Code communication is almost always multichannelled; it is the employment of two or more codes at once. Thus a person says one thing with his words, sends a contrary message by his body motions, and may demonstrate a third message by the pattern of his subsequent choices. Paying attention to all of the encodations involved is to focus on total communication, as contrasted with simple attention paid to a person’s words.

Because of its importance, we shall subdivide code communication into three subcategories and elaborate upon each of them.

The first subcategory of coded communication is disclosure. Disclosure is the sending of messages relative to one’s feelings, beliefs, and desires. In general, this is the domain of all of those things internal to a person which can only be understood if the person himself discloses them, hence the name. Besides the usual problem of interpreting the code correctly, disclosure adds the special burden of often being incorrect, not being a true reflection of how a person really feels. This is sometimes true even when the person honestly desires to tell what is going on inside himself.

The second subcategory is that of directive. Directive is communication of commands with the intent of causing action on the part of others who receive the encodation. Other examples of this type of discourse are questions, definitions and art forms of the so-called “fine arts,” each of which is designed both to command attention and to cause some action in the thinking/feeling/ acting syndromes of the person receiving the communication.

The third subcategory is that of description. A description is an assertion which purports to convey to the hearer the actual state of the reality of something in the universe. Its purpose is not only to inform but to command assent. Included in this type are four main divisions which correspond to the divisions of scientific discourse: factual assertions (the identification of a present sensory phenomenon relative to an established taxonomy); law assertions (the establishment of reliable inductive generalizations about the facts which have been observed); theoretical assertions (the hypothesizing of creative fictions to account for the laws and facts which have been established in an area of thought); and principles, (which are the initial and unprovable premises upon which the hypothesizing of theorization builds).

(We note in passing that there are two basic uses of coded communication. The first is to transmit information to a person while doing the utmost possible not to coerce that person. This will here be called persuasion. Persuasion is limited to disclosure code assertions. The second mode of coded communication is to attempt to coerce the hearer. This is done by issuing directives or descriptions as if one had authority to do so. Speaking as if one has authority we shall denominate as “dominion.” If one truly has authority, then the use of dominion seems appropriate. We also note in passing that virtually all of the authority known in this world comes by the use of technology, the deliberate employment of physical force. The development of networks of technology by which to gain dominion over other people seems to be the principle preference of many human beings, the search for money, class, title and certification being witness to this artful enterprise.)

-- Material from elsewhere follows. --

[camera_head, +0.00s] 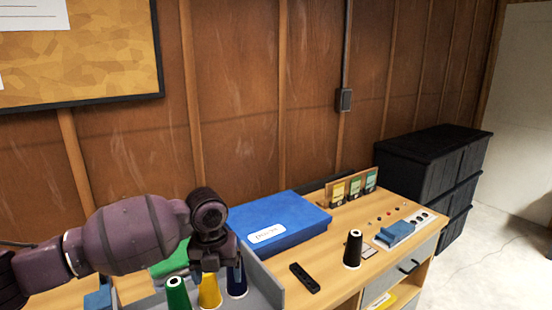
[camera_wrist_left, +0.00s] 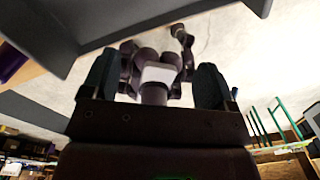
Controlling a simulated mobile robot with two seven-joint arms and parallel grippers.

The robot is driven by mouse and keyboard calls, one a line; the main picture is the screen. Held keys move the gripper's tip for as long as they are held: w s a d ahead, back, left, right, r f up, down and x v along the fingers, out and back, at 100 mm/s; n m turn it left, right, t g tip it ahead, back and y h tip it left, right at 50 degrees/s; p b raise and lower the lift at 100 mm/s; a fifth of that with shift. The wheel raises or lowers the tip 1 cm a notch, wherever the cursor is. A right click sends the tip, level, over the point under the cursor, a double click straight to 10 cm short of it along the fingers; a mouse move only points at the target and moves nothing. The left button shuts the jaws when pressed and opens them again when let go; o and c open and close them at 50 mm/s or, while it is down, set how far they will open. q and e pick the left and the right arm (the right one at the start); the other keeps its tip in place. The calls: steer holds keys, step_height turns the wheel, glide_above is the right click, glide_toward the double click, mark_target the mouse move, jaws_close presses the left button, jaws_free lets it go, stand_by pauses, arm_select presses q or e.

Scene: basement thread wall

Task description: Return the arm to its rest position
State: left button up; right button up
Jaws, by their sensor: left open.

The taxonomy of intellectual processes is thus complete. The taxonomy is useful if it enables a person to expand his understanding of the whole and/or the parts of the intellectual processes employed by mankind. The taxonomy is valid if it truly represents all of the processes so employed and if it so subdivides them in a manner which facilitates identification, description and the use of the processes without doing violence to any of them by forcing them into categories where they have unlike companion categories.

The Taxonomy of Intellectual Processes

Imagination: The creation of concept patterns in the mind.

  • Perception: Use of immediate sensation to create a concept pattern.
  • Conception: Creation of new concepts by recombination of old ones.

Volition: The exercise of will in creating and using concepts.

  • Imagination: The creation of concept patterns in the mind.
  • Attending: Focus of consciousness on a concept or concept complex.
  • Preferring: Selection of one concept over another.
  • Choosing: Selection of one percept over another.
  • Remembering: Preferring retrieval links to bring concepts to focus.
  • Recalling: Preferring retrieval links to bring concepts into focus.
  • Forgetting: Erasing or blocking of retrieval links.
  • Feeling: Generation of and dwelling in an emotional state.
  • Thinking: Creation and processing of concepts.
  • Acting: Preferring to carry out in one’s body a learned concept sequence.

Basic thinking: The relating of concepts.

  • Assertion: Combining two or more concepts into a statement or premise.
  • Identification: Asserting that two concept patterns are alike.
  • Individuation: Asserting that two concept patterns are different.
  • Deduction: Drawing necessary conclusions from given premises.
  • Induction: Assuming the whole to be like the part.
  • Adduction: Supplying premises for a given conclusion.
  • Analysis: Breaking a concept into its constituent concepts.
  • Abstraction: Focus on some constituent concepts, ignoring the remainder.
  • Naming: Assigning a code to represent a concept.

Advanced thinking: Creating/processing concepts in a learned sequence.

  • Learning: Preferring thinking/feeling/acting/ sequences until habitual.
  •             Taxonomizing: Creation of concept systems.
  •             Comprehending: Contemplating a concept in a nexus of related concepts.
  •                         Knowing: Perceive thoroughly using many related percepts and concepts.
  •                         Understanding: Focus on a concept in the nexus of related concepts.
  •                         Measuring: Identifying a percept/concept with one of a standard series.
  •                         Judging: Identifying a percept/concept with one of a preferred series.
  • Translating: Relating codes to concepts.
  •             Encoding: Choosing a code sequence to represent a concept sequence.
  •             Decoding: Creating a concept sequence to represent a code sequence.

Scholarship: Encoding a creative synthesis of one’s decodings.

Science: Encoding a creative synthesis of decodings and percepts/concepts.

Philosophy: Creation of intellectual processes and processing of problems.

Religion: Creating/maintaining personal habits of thinking/feeling/acting.

Acting: Preferring to carry out in one’s body a learned concept sequence.

(Also known as: art, communication.)

  • Technology: Use of physical force to affect one’s environment.
  • Coded communication: Delivery to another of an encoded assertion.
  •             Disclosure: Communication of one’s feelings, beliefs or desires.
  •             Directive: Communication of commands to cause action.
  •             Description: Communication of assertions to control belief in others.